EXERCISE PROMPT:
Your copy should be exact, beginning at the line containing "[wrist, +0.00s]" and ending at the line containing "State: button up", with both lines kept and every picture dropped.

Stored items from a collection:
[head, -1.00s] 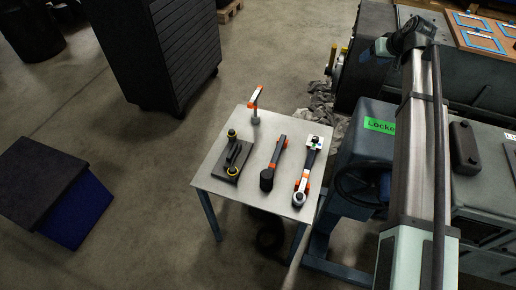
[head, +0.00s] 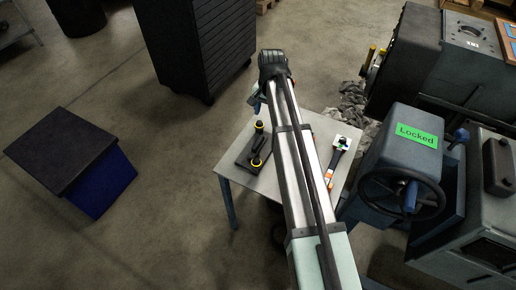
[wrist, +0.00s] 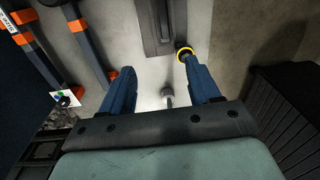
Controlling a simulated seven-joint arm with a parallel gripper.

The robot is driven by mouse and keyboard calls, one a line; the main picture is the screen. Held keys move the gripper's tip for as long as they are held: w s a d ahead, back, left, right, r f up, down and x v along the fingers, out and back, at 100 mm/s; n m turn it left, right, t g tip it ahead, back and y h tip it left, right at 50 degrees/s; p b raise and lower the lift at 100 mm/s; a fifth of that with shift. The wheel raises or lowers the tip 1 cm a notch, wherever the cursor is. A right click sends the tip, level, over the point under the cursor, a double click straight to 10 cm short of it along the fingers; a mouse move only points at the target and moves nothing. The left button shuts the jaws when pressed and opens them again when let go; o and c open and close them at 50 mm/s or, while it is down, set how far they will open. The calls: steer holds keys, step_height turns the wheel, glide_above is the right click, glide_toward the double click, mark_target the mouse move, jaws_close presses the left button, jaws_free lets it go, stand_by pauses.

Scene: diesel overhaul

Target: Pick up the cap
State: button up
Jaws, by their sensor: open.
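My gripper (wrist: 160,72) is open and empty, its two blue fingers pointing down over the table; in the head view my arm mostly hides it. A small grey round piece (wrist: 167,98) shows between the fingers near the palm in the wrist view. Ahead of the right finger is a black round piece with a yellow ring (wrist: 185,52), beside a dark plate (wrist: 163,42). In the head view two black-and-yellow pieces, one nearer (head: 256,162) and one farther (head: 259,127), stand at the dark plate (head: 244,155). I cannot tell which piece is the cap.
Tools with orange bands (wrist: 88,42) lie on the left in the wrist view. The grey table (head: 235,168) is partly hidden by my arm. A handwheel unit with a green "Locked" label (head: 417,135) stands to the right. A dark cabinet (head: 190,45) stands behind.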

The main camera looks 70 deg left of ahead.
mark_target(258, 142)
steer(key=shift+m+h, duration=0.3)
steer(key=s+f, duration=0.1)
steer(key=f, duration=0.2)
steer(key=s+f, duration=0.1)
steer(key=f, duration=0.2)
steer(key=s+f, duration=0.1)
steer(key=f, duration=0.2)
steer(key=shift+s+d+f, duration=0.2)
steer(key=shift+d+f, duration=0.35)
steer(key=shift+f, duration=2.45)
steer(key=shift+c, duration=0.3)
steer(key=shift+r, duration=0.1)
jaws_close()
...
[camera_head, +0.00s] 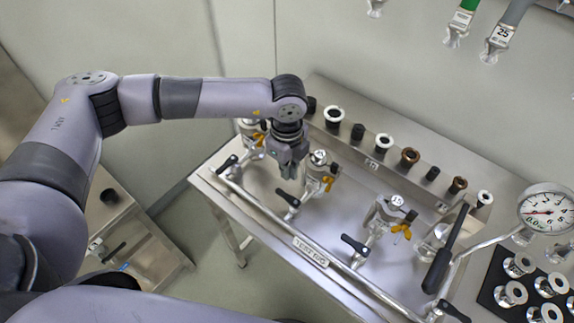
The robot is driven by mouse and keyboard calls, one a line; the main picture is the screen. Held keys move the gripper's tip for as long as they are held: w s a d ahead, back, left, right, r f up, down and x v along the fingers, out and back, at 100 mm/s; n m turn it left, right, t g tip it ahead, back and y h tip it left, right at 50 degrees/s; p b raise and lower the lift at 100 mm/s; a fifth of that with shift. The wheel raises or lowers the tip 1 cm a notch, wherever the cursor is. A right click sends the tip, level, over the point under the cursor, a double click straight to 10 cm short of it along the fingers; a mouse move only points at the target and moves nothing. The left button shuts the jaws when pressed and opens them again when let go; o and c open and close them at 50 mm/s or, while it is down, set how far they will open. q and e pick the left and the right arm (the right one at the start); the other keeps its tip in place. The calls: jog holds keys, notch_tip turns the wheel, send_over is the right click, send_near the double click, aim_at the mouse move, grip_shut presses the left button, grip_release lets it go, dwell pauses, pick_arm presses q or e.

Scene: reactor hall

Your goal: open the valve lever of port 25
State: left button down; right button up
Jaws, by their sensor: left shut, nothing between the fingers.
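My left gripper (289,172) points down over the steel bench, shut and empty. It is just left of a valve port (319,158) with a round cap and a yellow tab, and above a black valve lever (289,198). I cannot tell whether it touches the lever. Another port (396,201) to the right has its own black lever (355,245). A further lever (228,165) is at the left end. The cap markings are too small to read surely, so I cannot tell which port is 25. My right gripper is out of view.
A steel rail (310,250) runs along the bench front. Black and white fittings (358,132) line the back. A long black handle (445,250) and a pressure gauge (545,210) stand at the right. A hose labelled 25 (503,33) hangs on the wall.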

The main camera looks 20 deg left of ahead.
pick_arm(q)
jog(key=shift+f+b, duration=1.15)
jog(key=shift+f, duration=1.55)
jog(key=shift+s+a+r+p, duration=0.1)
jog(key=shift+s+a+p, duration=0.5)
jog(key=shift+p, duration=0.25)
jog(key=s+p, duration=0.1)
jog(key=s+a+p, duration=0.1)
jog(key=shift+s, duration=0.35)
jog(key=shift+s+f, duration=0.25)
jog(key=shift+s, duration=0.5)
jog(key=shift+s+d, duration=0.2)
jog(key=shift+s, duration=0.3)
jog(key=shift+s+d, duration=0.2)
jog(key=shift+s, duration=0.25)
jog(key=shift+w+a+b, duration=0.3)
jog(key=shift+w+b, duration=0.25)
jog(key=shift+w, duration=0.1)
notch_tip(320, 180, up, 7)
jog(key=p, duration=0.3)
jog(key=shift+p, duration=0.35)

SOLUTION FOR THIS PROBLEM:
[wrist, +0.00s] 
Controlling a simulated seven-joint arm with a parallel gripper.

The robot is driven by mouse and keyboard calls, one a line; the main picture is the screen. Held keys move the gripper's tip for as long as they are held: w s a d ahead, back, left, right, r f up, down and x v along the fingers, out and back, at 100 mm/s; n m turn it left, right, t g tip it ahead, back and y h tip it left, right at 50 degrees/s; p b raise and lower the lift at 100 mm/s; a fifth of that with shift. The wheel raises or lowers the tip 1 cm a notch, wherever the cursor is. A right click sends the tip, level, over the point under the cursor, a double click straight to 10 cm short of it along the fingers; a mouse move only points at the target and moves nothing. The left button shuts the jaws when pressed and opens them again when let go; o and c open and close them at 50 mm/s or, while it is down, set how far they will open. The calls: steer holds keys, step_height turns the wheel, glide_above is the right click, glide_toward the double click, mark_target the mouse move, jaws_close presses the left button, jaws_free lets it go, stand_by pauses.

Scene: diesel overhaul

Target: Pick up the cap
State: button up

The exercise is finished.